>> Start Exercise input

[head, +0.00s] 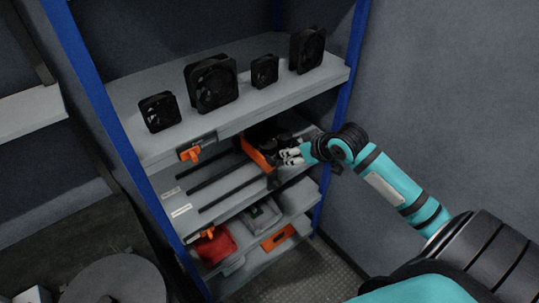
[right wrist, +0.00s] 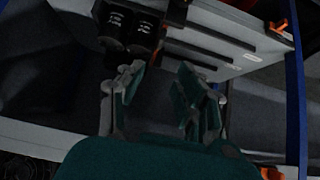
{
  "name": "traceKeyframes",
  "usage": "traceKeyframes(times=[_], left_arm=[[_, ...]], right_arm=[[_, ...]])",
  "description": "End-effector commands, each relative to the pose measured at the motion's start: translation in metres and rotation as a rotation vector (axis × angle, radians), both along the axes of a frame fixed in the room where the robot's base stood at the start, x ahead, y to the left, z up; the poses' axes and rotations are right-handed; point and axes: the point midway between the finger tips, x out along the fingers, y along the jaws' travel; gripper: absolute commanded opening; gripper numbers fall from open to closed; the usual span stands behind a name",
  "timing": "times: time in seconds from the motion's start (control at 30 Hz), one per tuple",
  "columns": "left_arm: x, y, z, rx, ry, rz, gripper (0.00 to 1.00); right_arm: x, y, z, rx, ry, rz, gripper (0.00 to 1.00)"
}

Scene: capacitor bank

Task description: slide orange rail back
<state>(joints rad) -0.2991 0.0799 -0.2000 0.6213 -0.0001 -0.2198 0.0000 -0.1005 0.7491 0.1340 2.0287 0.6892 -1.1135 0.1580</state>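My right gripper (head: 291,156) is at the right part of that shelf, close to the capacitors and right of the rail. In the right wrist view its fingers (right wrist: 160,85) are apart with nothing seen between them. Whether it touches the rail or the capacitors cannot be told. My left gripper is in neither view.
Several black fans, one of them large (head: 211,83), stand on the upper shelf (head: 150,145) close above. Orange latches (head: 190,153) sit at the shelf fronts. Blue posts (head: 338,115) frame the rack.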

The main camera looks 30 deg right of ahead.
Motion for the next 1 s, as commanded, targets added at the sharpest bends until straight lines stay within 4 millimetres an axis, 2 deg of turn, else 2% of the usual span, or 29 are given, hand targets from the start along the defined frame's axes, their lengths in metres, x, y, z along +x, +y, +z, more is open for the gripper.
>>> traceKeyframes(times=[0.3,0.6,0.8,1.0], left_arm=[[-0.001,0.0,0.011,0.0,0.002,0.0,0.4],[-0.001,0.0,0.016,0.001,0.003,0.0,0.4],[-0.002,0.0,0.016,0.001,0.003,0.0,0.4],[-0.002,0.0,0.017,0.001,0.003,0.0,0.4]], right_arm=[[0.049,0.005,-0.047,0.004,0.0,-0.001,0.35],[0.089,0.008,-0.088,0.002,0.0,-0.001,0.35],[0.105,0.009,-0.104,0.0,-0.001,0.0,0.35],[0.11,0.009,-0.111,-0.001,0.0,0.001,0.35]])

>> End Exercise input
>> Start Exercise input

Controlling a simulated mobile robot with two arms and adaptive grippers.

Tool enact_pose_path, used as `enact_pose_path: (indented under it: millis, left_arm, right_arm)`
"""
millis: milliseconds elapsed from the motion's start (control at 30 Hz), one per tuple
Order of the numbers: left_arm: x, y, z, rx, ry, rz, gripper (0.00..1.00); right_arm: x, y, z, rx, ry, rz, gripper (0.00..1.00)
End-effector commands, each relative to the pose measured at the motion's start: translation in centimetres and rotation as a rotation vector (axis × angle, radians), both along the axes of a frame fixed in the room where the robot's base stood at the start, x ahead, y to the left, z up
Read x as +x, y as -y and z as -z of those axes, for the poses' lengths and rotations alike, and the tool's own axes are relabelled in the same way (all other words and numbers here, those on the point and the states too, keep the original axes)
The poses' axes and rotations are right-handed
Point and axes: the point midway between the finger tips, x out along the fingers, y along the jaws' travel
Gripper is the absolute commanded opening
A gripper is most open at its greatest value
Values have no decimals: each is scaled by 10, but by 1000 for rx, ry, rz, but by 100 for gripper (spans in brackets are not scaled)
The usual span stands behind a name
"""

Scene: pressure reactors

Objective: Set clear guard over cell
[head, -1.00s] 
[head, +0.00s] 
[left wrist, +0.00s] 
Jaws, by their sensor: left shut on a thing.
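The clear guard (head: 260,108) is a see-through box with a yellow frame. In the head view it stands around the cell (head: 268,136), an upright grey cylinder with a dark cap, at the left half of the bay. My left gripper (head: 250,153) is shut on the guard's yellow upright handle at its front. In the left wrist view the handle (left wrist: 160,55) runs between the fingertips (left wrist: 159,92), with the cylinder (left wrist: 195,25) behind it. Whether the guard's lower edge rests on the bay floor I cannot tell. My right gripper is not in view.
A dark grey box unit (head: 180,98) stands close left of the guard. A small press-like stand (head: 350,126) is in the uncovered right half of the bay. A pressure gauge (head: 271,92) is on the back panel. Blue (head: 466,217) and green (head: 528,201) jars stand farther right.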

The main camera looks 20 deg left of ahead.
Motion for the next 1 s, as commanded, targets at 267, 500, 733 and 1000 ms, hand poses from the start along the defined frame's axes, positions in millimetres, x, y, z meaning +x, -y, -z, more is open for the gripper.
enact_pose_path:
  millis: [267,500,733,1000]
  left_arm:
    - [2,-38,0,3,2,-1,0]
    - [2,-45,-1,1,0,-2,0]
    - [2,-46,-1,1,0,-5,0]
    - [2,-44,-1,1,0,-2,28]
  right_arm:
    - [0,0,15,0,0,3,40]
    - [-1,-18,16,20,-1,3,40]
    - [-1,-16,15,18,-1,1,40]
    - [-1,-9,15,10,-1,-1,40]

>> End Exercise input

_Set exercise:_
Repeat, word for word, only the lines from the line holding "A gripper is most open at its greatest value" through the line holding "Scene: pressure reactors", with both of those lines included.

_Response to this exercise:_
A gripper is most open at its greatest value
Values have no decimals: each is scaled by 10, but by 1000 for rx, ry, rz, but by 100 for gripper (spans in brackets are not scaled)
The usual span stands behind a name
"""

Scene: pressure reactors

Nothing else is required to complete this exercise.